=== Supplied material ===
--- --- ---
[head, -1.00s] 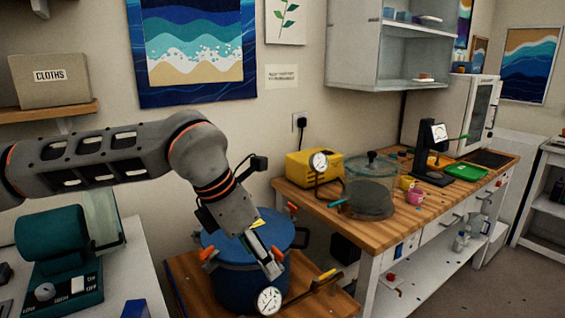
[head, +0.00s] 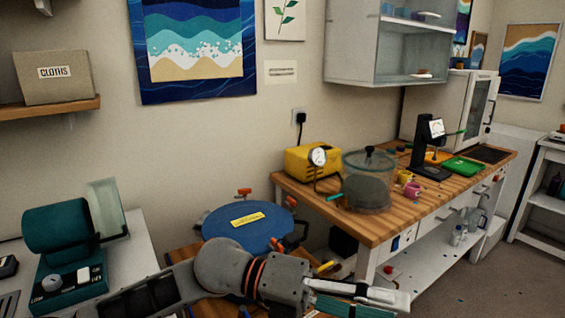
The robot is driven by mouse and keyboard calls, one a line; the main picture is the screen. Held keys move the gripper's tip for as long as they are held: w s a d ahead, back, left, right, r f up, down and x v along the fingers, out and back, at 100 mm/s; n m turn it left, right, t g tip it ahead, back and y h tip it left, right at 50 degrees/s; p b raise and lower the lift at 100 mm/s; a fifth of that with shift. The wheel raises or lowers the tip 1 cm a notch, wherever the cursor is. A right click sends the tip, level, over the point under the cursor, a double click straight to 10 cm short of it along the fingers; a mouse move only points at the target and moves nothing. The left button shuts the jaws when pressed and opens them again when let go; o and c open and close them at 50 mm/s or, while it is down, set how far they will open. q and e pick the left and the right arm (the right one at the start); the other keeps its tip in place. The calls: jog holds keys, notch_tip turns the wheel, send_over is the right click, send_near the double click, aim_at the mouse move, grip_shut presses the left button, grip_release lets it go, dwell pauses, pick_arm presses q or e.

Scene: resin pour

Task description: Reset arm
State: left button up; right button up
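My left gripper (head: 362,298) is low at the bottom centre of the head view. Its arm comes in from the lower left and the fingers point right. Nothing clearly shows held in it, but the finger gap is too unclear to judge. The blue lidded pot (head: 245,228) stands just behind my arm, with a yellow label on its lid and orange-handled clamps around its rim. My arm hides the pot's lower body and its gauge. My right gripper is not in view.
The wooden bench (head: 425,205) at right holds a yellow pump (head: 313,160), a clear chamber (head: 368,185), small cups, a dark stand with a dial (head: 432,150) and a green tray (head: 463,167). A teal machine (head: 62,250) stands at left.

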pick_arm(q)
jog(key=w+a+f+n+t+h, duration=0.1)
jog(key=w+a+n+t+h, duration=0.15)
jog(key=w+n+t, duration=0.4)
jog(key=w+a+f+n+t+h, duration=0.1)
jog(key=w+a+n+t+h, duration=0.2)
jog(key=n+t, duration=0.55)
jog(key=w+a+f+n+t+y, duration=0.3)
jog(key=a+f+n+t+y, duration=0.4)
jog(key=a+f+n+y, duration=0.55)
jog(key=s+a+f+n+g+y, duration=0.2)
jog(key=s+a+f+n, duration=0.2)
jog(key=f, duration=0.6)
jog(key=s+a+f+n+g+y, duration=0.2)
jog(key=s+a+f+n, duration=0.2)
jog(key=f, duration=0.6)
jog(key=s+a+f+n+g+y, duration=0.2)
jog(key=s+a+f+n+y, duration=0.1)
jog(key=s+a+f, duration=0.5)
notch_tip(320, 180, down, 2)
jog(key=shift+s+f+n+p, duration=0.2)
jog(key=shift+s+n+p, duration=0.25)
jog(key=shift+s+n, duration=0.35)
--- --- ---
=== Stated task ===
Leaving out the pictures, repeat the data above exactly.

=== Solved problem ===
[head, -1.00s] 
[head, +0.00s] 
The robot is driven by mouse and keyboard calls, one a line; the main picture is the screen. Held keys move the gripper's tip for as long as they are held: w s a d ahead, back, left, right, r f up, down and x v along the fingers, out and back, at 100 mm/s; n m turn it left, right, t g tip it ahead, back and y h tip it left, right at 50 degrees/s; p b raise and lower the lift at 100 mm/s; a fifth of that with shift. The wheel raises or lowers the tip 1 cm a notch, wherever the cursor is. A right click sends the tip, level, over the point under the cursor, a double click straight to 10 cm short of it along the fingers; a mouse move only points at the target and moves nothing. The left button shuts the jaws when pressed and opens them again when let go; o and c open and close them at 50 mm/s or, while it is down, set how far they will open. q and e pick the left and the right arm (the right one at the start); the other keeps its tip in place. The calls: jog holds keys, notch_tip turns the wheel, send_over is the right click, send_near the double click, aim_at the mouse move, grip_shut presses the left button, grip_release lets it go, dwell pauses, pick_arm presses q or e.

Scene: resin pour

Task description: Reset arm
State: left button up; right button up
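My left gripper (head: 362,298) is low at the bottom centre of the head view. Its arm comes in from the lower left and the fingers point right. Nothing clearly shows held in it, but the finger gap is too unclear to judge. The blue lidded pot (head: 245,228) stands just behind my arm, with a yellow label on its lid and orange-handled clamps around its rim. My arm hides the pot's lower body and its gauge. My right gripper is not in view.
The wooden bench (head: 425,205) at right holds a yellow pump (head: 313,160), a clear chamber (head: 368,185), small cups, a dark stand with a dial (head: 432,150) and a green tray (head: 463,167). A teal machine (head: 62,250) stands at left.

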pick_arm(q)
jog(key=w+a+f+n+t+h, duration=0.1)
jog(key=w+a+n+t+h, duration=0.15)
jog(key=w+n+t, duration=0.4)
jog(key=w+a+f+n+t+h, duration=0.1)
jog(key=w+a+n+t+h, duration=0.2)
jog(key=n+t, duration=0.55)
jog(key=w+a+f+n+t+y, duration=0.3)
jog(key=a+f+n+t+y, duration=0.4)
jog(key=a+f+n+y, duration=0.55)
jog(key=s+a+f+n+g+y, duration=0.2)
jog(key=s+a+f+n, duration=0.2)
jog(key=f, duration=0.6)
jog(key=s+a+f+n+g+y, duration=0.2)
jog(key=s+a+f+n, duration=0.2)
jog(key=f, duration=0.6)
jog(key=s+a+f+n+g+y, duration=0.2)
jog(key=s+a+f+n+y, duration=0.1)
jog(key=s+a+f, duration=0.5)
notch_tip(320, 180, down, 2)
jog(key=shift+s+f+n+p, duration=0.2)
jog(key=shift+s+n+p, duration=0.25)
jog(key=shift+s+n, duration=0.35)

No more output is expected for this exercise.